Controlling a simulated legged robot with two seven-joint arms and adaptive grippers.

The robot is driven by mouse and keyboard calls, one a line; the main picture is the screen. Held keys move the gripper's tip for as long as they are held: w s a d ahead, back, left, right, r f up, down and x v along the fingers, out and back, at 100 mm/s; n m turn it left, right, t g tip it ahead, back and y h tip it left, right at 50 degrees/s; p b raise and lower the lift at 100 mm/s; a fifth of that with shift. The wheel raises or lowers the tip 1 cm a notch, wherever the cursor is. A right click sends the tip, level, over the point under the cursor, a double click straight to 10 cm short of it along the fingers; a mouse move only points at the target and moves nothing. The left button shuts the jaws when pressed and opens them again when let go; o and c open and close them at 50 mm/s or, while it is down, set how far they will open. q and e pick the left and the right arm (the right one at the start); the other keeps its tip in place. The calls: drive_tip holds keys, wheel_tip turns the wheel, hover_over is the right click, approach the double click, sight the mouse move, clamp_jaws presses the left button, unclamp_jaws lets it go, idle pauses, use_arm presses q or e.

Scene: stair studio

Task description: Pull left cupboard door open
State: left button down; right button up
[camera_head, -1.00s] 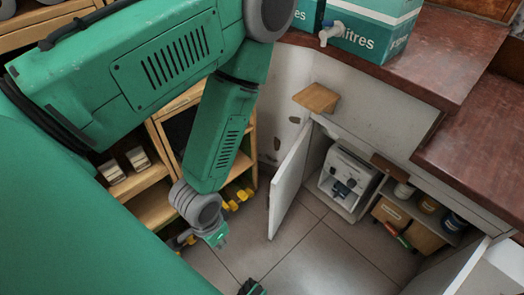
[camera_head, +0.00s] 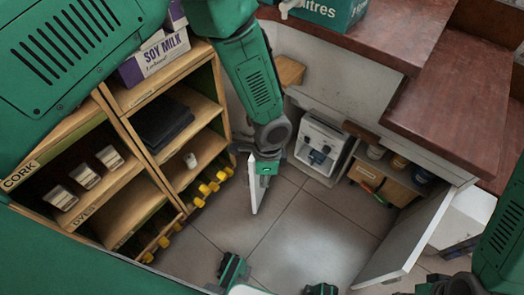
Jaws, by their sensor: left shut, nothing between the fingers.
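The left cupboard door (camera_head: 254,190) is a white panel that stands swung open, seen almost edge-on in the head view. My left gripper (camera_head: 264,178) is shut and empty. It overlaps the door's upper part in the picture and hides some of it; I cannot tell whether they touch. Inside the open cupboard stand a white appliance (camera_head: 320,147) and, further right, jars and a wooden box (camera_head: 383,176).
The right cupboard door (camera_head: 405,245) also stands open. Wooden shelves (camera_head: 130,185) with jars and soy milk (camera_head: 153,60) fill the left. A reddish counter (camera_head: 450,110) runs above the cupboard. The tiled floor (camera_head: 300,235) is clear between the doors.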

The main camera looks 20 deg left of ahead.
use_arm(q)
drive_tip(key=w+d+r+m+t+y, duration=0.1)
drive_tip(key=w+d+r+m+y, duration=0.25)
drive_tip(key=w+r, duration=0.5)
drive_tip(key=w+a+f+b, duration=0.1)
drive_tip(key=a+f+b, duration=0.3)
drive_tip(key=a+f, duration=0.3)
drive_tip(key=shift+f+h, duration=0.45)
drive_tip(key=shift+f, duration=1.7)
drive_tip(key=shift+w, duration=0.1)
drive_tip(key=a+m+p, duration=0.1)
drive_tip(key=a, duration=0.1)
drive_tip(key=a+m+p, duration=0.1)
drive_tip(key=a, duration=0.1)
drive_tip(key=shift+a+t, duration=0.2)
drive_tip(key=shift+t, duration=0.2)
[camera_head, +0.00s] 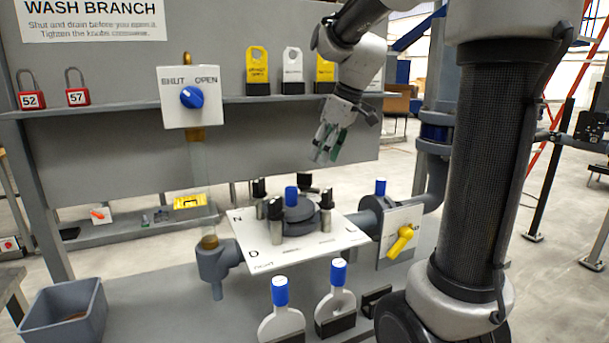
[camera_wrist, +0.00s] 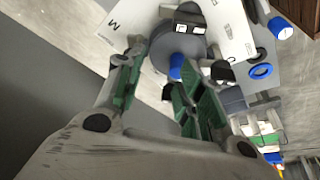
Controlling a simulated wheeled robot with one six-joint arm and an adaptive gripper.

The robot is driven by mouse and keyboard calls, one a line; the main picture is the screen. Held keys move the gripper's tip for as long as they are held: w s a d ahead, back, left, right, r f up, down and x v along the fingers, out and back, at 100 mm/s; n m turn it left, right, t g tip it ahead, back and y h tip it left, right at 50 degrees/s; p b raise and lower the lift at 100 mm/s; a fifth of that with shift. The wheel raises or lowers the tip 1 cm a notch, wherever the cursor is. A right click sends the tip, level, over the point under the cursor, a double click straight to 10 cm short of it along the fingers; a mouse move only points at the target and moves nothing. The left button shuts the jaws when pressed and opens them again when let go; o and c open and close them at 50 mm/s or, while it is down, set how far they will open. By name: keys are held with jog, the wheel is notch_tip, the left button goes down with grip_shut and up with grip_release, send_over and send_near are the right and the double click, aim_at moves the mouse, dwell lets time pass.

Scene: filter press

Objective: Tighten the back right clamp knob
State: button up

### EXERCISE AIM
Repeat the records above verbatim, with no pictures in the result.

### WORKED ANSWER
Controlling a simulated legged robot with two seven-joint arms and adaptive grippers.

The robot is driven by mouse and keyboard calls, one a line; the main picture is the screen. Held keys move the gripper's tip for as long as they are held: w s a d ahead, back, left, right, r f up, down and x v along the fingers, out and back, at 100 mm/s; n m turn it left, right, t g tip it ahead, back and y h tip it left, right at 50 degrees/s; p b raise and lower the lift at 100 mm/s; a fifth of that with shift. The wheel raises or lowers the tip 1 cm a notch, wherever the cursor is. A right click sends the tip, level, over the point under the cursor, a double click straight to 10 cm short of it along the fingers; a mouse move only points at the target and moves nothing. The left button shuts the jaws when pressed and opens them again when let go; o and c open and close them at 50 mm/s or, while it is down, set how far they will open. q and e pick the left and the right arm (the right one at the start); the other keeps its tip in place. The calls: drive_tip holds keys, wheel_tip turns the wheel, hover_over is the right click, approach the double click, sight the mouse move, clamp_jaws presses the left button, unclamp_jaws lets it go, idle pauses, use_arm presses q or e.

Scene: stair studio

Task description: Pull left cupboard door open
State: left button down; right button up
[camera_head, -1.00s] 
[camera_head, +0.00s] 
Jaws, by their sensor: left shut, nothing between the fingers.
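The left cupboard door (camera_head: 254,190) is a white panel that stands swung open, seen almost edge-on in the head view. My left gripper (camera_head: 264,178) is shut and empty. It overlaps the door's upper part in the picture and hides some of it; I cannot tell whether they touch. Inside the open cupboard stand a white appliance (camera_head: 320,147) and, further right, jars and a wooden box (camera_head: 383,176).
The right cupboard door (camera_head: 405,245) also stands open. Wooden shelves (camera_head: 130,185) with jars and soy milk (camera_head: 153,60) fill the left. A reddish counter (camera_head: 450,110) runs above the cupboard. The tiled floor (camera_head: 300,235) is clear between the doors.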

The main camera looks 20 deg left of ahead.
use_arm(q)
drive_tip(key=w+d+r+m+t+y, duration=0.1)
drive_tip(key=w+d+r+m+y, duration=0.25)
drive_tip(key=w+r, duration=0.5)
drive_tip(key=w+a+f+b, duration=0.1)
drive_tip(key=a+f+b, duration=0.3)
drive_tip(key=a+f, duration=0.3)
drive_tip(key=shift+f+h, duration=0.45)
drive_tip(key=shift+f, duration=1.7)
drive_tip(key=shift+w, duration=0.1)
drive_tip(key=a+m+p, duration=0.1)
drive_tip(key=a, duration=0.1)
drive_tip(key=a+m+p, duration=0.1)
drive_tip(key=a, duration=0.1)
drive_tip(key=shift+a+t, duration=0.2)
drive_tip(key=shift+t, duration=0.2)
[camera_head, +0.00s] 
[camera_wrist, +0.00s] 
Controlling a simulated wheeled robot with one six-joint arm and an adaptive gripper.

The robot is driven by mouse and keyboard calls, one a line; the main picture is the screen. Held keys move the gripper's tip for as long as they are held: w s a d ahead, back, left, right, r f up, down and x v along the fingers, out and back, at 100 mm/s; n m turn it left, right, t g tip it ahead, back and y h tip it left, right at 50 degrees/s; p b raise and lower the lift at 100 mm/s; a fifth of that with shift. The wheel raises or lowers the tip 1 cm a notch, wherever the cursor is. A right click sends the tip, level, over the point under the cursor, a double click straight to 10 cm short of it along the fingers; a mouse move only points at the target and moves nothing. The left button shuts the jaws when pressed and opens them again when let go; o and c open and close them at 50 mm/s or, while it is down, set how far they will open. By name: keys are held with jog, the wheel is notch_tip, the left button goes down with grip_shut and up with grip_release, send_over and send_near are the right and the double click, aim_at moves the mouse, dwell lets time pass.

Scene: filter press

Objective: Tighten the back right clamp knob
State: button up

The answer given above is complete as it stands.